** start RECORDS SHOWN **

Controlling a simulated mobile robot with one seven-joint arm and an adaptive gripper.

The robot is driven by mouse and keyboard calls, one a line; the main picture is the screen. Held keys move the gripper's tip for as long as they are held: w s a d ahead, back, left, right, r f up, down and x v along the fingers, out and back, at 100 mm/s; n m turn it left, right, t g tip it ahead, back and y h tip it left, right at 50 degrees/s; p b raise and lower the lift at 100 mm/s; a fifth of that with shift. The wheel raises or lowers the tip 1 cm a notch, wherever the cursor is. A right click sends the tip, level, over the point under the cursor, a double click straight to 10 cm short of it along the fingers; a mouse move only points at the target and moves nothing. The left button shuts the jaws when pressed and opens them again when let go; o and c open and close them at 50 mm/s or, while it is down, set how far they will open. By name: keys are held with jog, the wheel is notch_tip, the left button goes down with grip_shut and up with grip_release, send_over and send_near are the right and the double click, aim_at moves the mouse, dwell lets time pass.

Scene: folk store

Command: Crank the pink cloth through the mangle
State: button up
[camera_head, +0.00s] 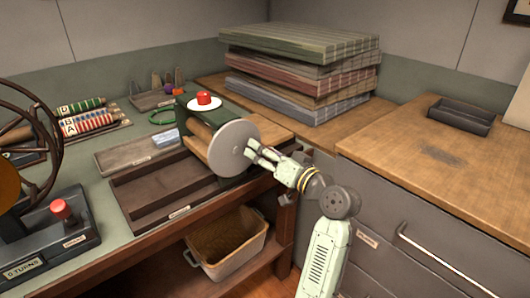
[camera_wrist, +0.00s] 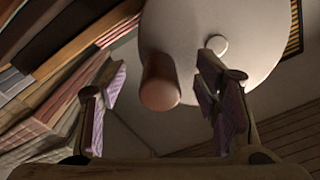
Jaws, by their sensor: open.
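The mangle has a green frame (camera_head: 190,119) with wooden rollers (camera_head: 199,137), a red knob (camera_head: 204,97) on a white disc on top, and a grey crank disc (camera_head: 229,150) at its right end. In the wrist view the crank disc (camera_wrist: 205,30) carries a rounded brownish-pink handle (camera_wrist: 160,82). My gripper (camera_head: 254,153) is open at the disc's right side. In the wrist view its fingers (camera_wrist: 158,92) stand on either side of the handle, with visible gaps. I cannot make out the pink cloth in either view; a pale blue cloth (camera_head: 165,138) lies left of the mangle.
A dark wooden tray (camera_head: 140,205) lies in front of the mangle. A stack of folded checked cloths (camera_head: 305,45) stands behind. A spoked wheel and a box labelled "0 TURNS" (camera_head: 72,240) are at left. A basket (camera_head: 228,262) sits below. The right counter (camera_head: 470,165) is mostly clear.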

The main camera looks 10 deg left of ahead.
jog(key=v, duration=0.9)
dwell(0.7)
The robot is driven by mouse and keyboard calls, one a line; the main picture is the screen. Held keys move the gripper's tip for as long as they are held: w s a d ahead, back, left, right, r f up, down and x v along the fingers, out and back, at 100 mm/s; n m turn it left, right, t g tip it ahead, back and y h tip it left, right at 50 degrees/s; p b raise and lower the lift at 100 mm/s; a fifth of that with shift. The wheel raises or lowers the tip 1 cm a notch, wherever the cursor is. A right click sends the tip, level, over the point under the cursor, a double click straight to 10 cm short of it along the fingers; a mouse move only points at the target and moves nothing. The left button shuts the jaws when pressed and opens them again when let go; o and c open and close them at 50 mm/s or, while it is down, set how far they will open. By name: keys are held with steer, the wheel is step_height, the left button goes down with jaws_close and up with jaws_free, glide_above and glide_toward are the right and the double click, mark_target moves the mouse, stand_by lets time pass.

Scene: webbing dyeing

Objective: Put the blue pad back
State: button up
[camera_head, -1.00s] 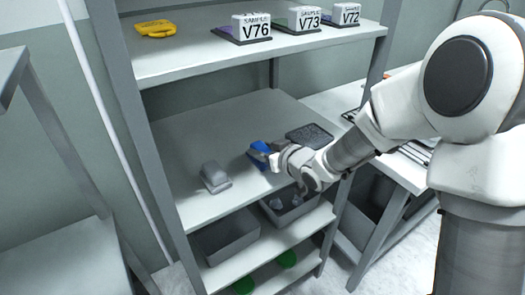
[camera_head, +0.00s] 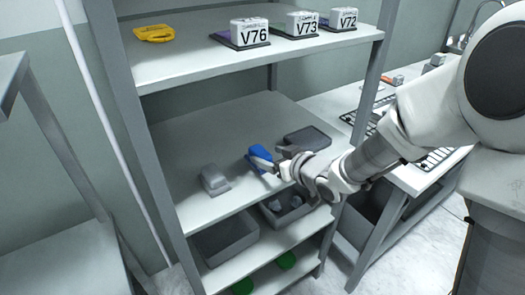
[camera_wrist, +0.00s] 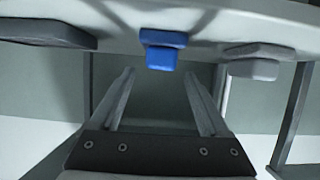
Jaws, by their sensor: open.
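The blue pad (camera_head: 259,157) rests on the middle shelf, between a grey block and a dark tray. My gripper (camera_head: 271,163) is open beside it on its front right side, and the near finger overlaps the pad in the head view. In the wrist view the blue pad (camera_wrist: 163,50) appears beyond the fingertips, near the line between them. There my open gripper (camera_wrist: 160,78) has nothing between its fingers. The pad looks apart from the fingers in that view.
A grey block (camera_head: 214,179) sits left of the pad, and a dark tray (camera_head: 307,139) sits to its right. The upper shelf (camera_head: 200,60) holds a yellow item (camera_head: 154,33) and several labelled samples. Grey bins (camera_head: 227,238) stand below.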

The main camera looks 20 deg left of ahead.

** end RECORDS SHOWN **

• PROMPT
Reproduce the material above verbatim; omit every picture.

• EXERCISE RESULT
Controlling a simulated mobile robot with one seven-joint arm and an adaptive gripper.

The robot is driven by mouse and keyboard calls, one a line; the main picture is the screen. Held keys move the gripper's tip for as long as they are held: w s a d ahead, back, left, right, r f up, down and x v along the fingers, out and back, at 100 mm/s; n m turn it left, right, t g tip it ahead, back and y h tip it left, right at 50 degrees/s; p b raise and lower the lift at 100 mm/s; a fifth of that with shift. The wheel raises or lowers the tip 1 cm a notch, wherever the cursor is. A right click sends the tip, level, over the point under the cursor, a double click straight to 10 cm short of it along the fingers; a mouse move only points at the target and moves nothing. The left button shuts the jaws when pressed and opens them again when let go; o and c open and close them at 50 mm/s or, while it is down, set how far they will open. By name: keys are held with jog, the wheel is notch_tip, the left button goes down with grip_shut and up with grip_release, send_over and send_near are the right and the double click, aim_at moves the mouse, dwell lets time pass.

Scene: folk store

Command: Crank the pink cloth through the mangle
State: button up
[camera_head, +0.00s] 
[camera_wrist, +0.00s] 
Jaws, by their sensor: open.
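The mangle has a green frame (camera_head: 190,119) with wooden rollers (camera_head: 199,137), a red knob (camera_head: 204,97) on a white disc on top, and a grey crank disc (camera_head: 229,150) at its right end. In the wrist view the crank disc (camera_wrist: 205,30) carries a rounded brownish-pink handle (camera_wrist: 160,82). My gripper (camera_head: 254,153) is open at the disc's right side. In the wrist view its fingers (camera_wrist: 158,92) stand on either side of the handle, with visible gaps. I cannot make out the pink cloth in either view; a pale blue cloth (camera_head: 165,138) lies left of the mangle.
A dark wooden tray (camera_head: 140,205) lies in front of the mangle. A stack of folded checked cloths (camera_head: 305,45) stands behind. A spoked wheel and a box labelled "0 TURNS" (camera_head: 72,240) are at left. A basket (camera_head: 228,262) sits below. The right counter (camera_head: 470,165) is mostly clear.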

The main camera looks 10 deg left of ahead.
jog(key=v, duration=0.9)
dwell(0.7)
The robot is driven by mouse and keyboard calls, one a line; the main picture is the screen. Held keys move the gripper's tip for as long as they are held: w s a d ahead, back, left, right, r f up, down and x v along the fingers, out and back, at 100 mm/s; n m turn it left, right, t g tip it ahead, back and y h tip it left, right at 50 degrees/s; p b raise and lower the lift at 100 mm/s; a fifth of that with shift. The wheel raises or lowers the tip 1 cm a notch, wherever the cursor is. A right click sends the tip, level, over the point under the cursor, a double click straight to 10 cm short of it along the fingers; a mouse move only points at the target and moves nothing. The left button shuts the jaws when pressed and opens them again when let go; o and c open and close them at 50 mm/s or, while it is down, set how far they will open. By name: keys are held with steer, the wheel is step_height, the left button goes down with jaws_close and up with jaws_free, glide_above and glide_toward are the right and the double click, mark_target moves the mouse, stand_by lets time pass.

Scene: webbing dyeing

Objective: Put the blue pad back
State: button up
[camera_head, -1.00s] 
[camera_head, +0.00s] 
[camera_wrist, +0.00s] 
Jaws, by their sensor: open.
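The blue pad (camera_head: 259,157) rests on the middle shelf, between a grey block and a dark tray. My gripper (camera_head: 271,163) is open beside it on its front right side, and the near finger overlaps the pad in the head view. In the wrist view the blue pad (camera_wrist: 163,50) appears beyond the fingertips, near the line between them. There my open gripper (camera_wrist: 160,78) has nothing between its fingers. The pad looks apart from the fingers in that view.
A grey block (camera_head: 214,179) sits left of the pad, and a dark tray (camera_head: 307,139) sits to its right. The upper shelf (camera_head: 200,60) holds a yellow item (camera_head: 154,33) and several labelled samples. Grey bins (camera_head: 227,238) stand below.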

The main camera looks 20 deg left of ahead.

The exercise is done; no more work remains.